■ THE EXERCISE
Repeat every record below exactly as written.

--- Start ---

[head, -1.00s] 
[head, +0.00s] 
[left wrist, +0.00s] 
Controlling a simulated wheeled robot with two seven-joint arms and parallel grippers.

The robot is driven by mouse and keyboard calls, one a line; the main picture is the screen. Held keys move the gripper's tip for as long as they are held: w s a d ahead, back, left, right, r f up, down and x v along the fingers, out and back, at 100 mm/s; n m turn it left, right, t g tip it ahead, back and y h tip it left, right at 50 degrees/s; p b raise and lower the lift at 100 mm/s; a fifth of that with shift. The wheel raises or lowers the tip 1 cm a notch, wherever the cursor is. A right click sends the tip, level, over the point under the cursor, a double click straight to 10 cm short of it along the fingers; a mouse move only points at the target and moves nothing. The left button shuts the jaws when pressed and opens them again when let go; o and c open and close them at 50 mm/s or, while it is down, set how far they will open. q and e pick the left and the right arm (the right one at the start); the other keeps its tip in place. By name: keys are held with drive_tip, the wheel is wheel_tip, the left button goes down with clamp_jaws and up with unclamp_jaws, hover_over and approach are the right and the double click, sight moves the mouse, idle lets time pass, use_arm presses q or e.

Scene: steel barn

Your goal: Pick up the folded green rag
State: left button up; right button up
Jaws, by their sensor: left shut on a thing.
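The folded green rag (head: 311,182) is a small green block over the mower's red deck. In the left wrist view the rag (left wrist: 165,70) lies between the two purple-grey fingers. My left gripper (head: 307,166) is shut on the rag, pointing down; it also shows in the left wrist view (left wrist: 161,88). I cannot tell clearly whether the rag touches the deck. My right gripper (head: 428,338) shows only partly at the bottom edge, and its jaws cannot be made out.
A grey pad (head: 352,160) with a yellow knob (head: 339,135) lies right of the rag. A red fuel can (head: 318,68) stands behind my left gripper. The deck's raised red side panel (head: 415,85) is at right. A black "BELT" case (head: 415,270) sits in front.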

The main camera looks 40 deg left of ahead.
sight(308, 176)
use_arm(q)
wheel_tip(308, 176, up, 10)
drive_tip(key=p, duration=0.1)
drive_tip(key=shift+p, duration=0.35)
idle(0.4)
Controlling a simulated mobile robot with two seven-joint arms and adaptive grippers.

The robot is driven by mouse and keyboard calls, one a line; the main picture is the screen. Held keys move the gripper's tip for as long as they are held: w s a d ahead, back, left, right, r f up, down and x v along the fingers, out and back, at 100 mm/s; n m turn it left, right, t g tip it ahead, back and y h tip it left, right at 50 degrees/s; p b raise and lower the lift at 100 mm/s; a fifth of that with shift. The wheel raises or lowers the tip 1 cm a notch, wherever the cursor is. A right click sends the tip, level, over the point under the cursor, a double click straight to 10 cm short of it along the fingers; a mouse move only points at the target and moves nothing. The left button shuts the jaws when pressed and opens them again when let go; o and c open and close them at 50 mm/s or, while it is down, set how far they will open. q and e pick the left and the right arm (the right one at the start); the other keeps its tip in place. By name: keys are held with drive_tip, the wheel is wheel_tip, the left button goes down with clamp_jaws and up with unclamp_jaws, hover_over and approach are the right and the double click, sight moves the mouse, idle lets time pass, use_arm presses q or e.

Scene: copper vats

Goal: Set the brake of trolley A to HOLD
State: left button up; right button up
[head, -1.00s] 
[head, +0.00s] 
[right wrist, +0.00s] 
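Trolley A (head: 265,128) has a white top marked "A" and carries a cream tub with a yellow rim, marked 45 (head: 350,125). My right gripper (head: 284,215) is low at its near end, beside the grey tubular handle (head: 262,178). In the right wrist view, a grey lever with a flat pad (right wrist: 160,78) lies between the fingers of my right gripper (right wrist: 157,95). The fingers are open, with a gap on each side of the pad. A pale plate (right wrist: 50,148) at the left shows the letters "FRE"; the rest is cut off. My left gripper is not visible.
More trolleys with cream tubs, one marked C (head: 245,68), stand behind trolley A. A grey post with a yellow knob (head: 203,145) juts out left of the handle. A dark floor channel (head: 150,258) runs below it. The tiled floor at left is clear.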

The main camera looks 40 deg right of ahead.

--- End ---

■ TASK RESULT
[head, -1.00s] 
[head, +0.00s] 
[left wrist, +0.00s] 
Controlling a simulated wheeled robot with two seven-joint arms and parallel grippers.

The robot is driven by mouse and keyboard calls, one a line; the main picture is the screen. Held keys move the gripper's tip for as long as they are held: w s a d ahead, back, left, right, r f up, down and x v along the fingers, out and back, at 100 mm/s; n m turn it left, right, t g tip it ahead, back and y h tip it left, right at 50 degrees/s; p b raise and lower the lift at 100 mm/s; a fifth of that with shift. The wheel raises or lowers the tip 1 cm a notch, wherever the cursor is. A right click sends the tip, level, over the point under the cursor, a double click straight to 10 cm short of it along the fingers; a mouse move only points at the target and moves nothing. The left button shuts the jaws when pressed and opens them again when let go; o and c open and close them at 50 mm/s or, while it is down, set how far they will open. q and e pick the left and the right arm (the right one at the start); the other keeps its tip in place. By name: keys are held with drive_tip, the wheel is wheel_tip, the left button goes down with clamp_jaws and up with unclamp_jaws, hover_over and approach are the right and the double click, sight moves the mouse, idle lets time pass, use_arm presses q or e.

Scene: steel barn

Your goal: Pick up the folded green rag
State: left button up; right button up
Jaws, by their sensor: left shut on a thing.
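The folded green rag (head: 311,182) is a small green block over the mower's red deck. In the left wrist view the rag (left wrist: 165,70) lies between the two purple-grey fingers. My left gripper (head: 307,166) is shut on the rag, pointing down; it also shows in the left wrist view (left wrist: 161,88). I cannot tell clearly whether the rag touches the deck. My right gripper (head: 428,338) shows only partly at the bottom edge, and its jaws cannot be made out.
A grey pad (head: 352,160) with a yellow knob (head: 339,135) lies right of the rag. A red fuel can (head: 318,68) stands behind my left gripper. The deck's raised red side panel (head: 415,85) is at right. A black "BELT" case (head: 415,270) sits in front.

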The main camera looks 40 deg left of ahead.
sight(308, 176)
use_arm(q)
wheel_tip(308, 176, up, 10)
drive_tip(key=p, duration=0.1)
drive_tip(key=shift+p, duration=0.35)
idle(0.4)
Controlling a simulated mobile robot with two seven-joint arms and adaptive grippers.

The robot is driven by mouse and keyboard calls, one a line; the main picture is the screen. Held keys move the gripper's tip for as long as they are held: w s a d ahead, back, left, right, r f up, down and x v along the fingers, out and back, at 100 mm/s; n m turn it left, right, t g tip it ahead, back and y h tip it left, right at 50 degrees/s; p b raise and lower the lift at 100 mm/s; a fifth of that with shift. The wheel raises or lowers the tip 1 cm a notch, wherever the cursor is. A right click sends the tip, level, over the point under the cursor, a double click straight to 10 cm short of it along the fingers; a mouse move only points at the target and moves nothing. The left button shuts the jaws when pressed and opens them again when let go; o and c open and close them at 50 mm/s or, while it is down, set how far they will open. q and e pick the left and the right arm (the right one at the start); the other keeps its tip in place. By name: keys are held with drive_tip, the wheel is wheel_tip, the left button goes down with clamp_jaws and up with unclamp_jaws, hover_over and approach are the right and the double click, sight moves the mouse, idle lets time pass, use_arm presses q or e.

Scene: copper vats

Goal: Set the brake of trolley A to HOLD
State: left button up; right button up
[head, -1.00s] 
[head, +0.00s] 
[right wrist, +0.00s] 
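Trolley A (head: 265,128) has a white top marked "A" and carries a cream tub with a yellow rim, marked 45 (head: 350,125). My right gripper (head: 284,215) is low at its near end, beside the grey tubular handle (head: 262,178). In the right wrist view, a grey lever with a flat pad (right wrist: 160,78) lies between the fingers of my right gripper (right wrist: 157,95). The fingers are open, with a gap on each side of the pad. A pale plate (right wrist: 50,148) at the left shows the letters "FRE"; the rest is cut off. My left gripper is not visible.
More trolleys with cream tubs, one marked C (head: 245,68), stand behind trolley A. A grey post with a yellow knob (head: 203,145) juts out left of the handle. A dark floor channel (head: 150,258) runs below it. The tiled floor at left is clear.

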The main camera looks 40 deg right of ahead.

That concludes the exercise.